“And there went great multitudes with him: and he turned, and said unto them, If any man come to me, and hate not his father, and mother, and wife, and children, and brethren, and sisters, yea, and his own life also, he cannot be my disciple. And whosoever doth not bear his cross, and come after me, cannot be my disciple… So likewise, whosoever he be of you that forsaketh not all that he hath, he cannot be my disciple.”(Luke 14:25-27, 33, KJV)
The KJV’s translation doesn’t really paint Jesus as a “nice” guy with it’s translation of Jesus’ words in Luke 14, does it? We’d seen how that the last few verses of Luke 14 was talking about more than planning. How that the cost of discipleship was the message Jesus was trying to pass across.
In the above verses, Jesus spells out the cost. It begs the question: why would Jesus ask us to “hate” family (and practically every other thing) just because we want to be His disciples. Isn’t it contradictory to His message of love and the strong injunctions in 1 Timothy 5:8 and 1 Peter 3:7 to be there for family?
Well, the wonderful thing about scripture is that the answers to the questions we’re confronted with from reading the scriptures, can be found in the scripture.

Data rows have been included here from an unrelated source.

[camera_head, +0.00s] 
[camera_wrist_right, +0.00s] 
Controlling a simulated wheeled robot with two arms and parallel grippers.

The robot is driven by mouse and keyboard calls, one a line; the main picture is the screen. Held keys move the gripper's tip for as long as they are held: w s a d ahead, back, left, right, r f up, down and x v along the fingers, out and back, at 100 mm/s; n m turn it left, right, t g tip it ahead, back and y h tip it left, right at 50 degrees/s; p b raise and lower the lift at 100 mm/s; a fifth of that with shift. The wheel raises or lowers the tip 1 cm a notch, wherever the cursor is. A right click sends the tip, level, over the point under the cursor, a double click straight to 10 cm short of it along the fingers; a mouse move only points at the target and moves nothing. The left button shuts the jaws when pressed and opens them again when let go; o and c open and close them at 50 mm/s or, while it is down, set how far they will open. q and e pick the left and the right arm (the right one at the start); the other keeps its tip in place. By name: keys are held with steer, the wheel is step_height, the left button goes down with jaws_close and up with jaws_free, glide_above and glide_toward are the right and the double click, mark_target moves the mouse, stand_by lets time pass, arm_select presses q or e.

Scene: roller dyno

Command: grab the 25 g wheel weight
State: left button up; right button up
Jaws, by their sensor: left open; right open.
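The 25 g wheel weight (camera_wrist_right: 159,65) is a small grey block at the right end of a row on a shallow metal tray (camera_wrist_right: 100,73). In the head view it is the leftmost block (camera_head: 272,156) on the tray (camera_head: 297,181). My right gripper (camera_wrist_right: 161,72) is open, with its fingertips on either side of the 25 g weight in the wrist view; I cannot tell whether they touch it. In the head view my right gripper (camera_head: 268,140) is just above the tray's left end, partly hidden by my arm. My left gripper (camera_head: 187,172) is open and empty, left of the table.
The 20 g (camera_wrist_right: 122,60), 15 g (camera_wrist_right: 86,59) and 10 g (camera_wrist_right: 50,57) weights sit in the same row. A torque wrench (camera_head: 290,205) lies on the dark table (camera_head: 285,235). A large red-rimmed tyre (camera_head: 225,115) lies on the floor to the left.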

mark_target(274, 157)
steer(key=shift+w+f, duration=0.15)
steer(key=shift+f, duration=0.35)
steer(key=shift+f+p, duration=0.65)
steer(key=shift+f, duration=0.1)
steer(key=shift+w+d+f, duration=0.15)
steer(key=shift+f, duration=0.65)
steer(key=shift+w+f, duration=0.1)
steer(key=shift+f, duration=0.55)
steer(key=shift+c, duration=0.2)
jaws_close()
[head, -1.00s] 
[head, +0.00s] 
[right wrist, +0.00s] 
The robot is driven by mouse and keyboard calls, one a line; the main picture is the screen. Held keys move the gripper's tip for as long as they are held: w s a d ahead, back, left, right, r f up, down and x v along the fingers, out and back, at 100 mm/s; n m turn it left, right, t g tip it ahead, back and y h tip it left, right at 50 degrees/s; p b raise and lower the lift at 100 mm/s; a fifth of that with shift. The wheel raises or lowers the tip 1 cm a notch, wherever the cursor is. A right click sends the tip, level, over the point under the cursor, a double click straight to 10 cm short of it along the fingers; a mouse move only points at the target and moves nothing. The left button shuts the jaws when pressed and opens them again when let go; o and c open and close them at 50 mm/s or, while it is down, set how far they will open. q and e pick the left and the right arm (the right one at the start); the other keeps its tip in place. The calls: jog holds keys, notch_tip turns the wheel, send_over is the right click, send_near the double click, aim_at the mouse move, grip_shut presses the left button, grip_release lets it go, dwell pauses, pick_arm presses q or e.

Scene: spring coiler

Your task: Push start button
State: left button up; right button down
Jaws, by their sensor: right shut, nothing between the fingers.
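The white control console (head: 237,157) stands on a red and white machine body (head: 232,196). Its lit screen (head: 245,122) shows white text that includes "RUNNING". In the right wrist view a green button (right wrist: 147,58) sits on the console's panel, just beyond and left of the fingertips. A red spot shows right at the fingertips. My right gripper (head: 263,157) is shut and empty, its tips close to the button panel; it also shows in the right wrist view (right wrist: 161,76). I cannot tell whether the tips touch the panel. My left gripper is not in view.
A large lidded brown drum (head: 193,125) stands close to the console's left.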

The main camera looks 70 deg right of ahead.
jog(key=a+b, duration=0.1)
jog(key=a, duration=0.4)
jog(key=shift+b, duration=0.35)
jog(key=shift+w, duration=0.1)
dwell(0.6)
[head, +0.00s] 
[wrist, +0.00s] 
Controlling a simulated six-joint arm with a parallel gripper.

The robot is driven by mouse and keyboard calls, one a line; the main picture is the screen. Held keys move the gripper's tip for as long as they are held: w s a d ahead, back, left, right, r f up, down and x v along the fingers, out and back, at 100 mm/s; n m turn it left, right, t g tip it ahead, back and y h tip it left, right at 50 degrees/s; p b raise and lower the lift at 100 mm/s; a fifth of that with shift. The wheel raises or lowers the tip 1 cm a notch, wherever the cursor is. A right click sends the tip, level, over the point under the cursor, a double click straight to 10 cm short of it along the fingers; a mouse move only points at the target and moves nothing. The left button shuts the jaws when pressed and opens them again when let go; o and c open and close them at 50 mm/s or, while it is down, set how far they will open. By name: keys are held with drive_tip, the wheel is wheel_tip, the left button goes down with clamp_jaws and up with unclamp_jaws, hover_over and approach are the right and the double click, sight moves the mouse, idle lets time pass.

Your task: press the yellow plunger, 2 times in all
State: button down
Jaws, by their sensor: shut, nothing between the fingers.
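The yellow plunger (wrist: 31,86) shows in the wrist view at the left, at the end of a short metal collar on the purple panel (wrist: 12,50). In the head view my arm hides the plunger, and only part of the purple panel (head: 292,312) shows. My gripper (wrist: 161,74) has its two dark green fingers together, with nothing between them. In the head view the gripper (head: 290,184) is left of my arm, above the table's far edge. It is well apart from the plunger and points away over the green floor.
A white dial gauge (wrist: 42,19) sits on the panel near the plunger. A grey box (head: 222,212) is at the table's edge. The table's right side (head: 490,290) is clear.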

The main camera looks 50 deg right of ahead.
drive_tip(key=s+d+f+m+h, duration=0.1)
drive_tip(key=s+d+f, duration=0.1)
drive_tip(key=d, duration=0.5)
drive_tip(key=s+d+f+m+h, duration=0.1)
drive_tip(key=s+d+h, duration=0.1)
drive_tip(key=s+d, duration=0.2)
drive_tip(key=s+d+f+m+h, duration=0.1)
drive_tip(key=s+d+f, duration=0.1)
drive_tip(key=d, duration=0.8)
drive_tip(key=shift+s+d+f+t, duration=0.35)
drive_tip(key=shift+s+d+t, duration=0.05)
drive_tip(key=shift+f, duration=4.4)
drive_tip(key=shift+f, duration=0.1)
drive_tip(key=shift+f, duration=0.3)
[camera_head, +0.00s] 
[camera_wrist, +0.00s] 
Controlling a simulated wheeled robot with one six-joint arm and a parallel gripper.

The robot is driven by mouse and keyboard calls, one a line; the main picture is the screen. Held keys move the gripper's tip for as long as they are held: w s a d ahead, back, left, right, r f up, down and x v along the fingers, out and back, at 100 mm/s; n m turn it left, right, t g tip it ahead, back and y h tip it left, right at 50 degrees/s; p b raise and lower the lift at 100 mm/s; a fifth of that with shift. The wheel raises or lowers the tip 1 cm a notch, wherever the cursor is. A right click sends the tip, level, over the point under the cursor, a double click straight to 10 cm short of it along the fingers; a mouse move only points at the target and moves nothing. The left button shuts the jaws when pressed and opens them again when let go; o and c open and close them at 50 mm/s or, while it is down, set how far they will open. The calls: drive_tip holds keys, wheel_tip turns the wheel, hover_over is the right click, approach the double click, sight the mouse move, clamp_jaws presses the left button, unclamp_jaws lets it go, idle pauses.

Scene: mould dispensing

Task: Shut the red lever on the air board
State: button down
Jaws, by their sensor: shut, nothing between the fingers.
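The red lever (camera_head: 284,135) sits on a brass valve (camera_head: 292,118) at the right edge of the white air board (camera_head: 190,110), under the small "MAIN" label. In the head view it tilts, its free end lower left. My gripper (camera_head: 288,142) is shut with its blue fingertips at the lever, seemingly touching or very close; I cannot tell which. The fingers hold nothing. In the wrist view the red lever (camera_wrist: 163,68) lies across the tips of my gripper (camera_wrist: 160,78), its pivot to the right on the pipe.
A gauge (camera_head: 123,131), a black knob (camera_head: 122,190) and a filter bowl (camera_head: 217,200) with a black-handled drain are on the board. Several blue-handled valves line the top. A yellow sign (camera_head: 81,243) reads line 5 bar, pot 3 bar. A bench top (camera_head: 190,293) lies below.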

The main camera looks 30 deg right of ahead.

God’s word is not some “Jerub-baal” (Judges 8:29) that can’t defend itself. Many times, when we attempt to stand against people who point out the perceived contradictions in the Bible, we do so from an emotional standpoint, rather than from a thorough understanding of what God has said. Logic, howbeit flawed, will almost always trump emotional arguments.
“If you want to be my disciple, you must hate everyone else by comparison– your father and mother, wife and children, brothers and sisters– yes, even your own life. Otherwise, you cannot be my disciple.”(Luke 14:26, NLT)
“Anyone who comes to me but refuses to let go of father, mother, spouse, children, brothers, sisters–yes, even one’s own self!–can’t be my disciple.”(Luke 14:26, MSG)
Anyways, the Greek word for hate, when interpreted in context of what Jesus was saying at that point, and in the context of all that God has said in the scriptures, connotes not a hatred for family, but a love and devotion for God that supersedes love for family. Such that all you do, love for family inclusive, stems from a heart that is in a posture of worship and devotion to God.
Putting God first, a willingness to bear the instrument of daily death to self and subject self to the dictates and discipline of discipleship is, in summary, what your bill would look like if discipleship was a commodity you wanted to partake in. Jesus says to think about it carefully. If you can’t part with these, then discipleship isn’t for you.
Becoming like Christ is not an accidental process. It is an intentional process that will cost you.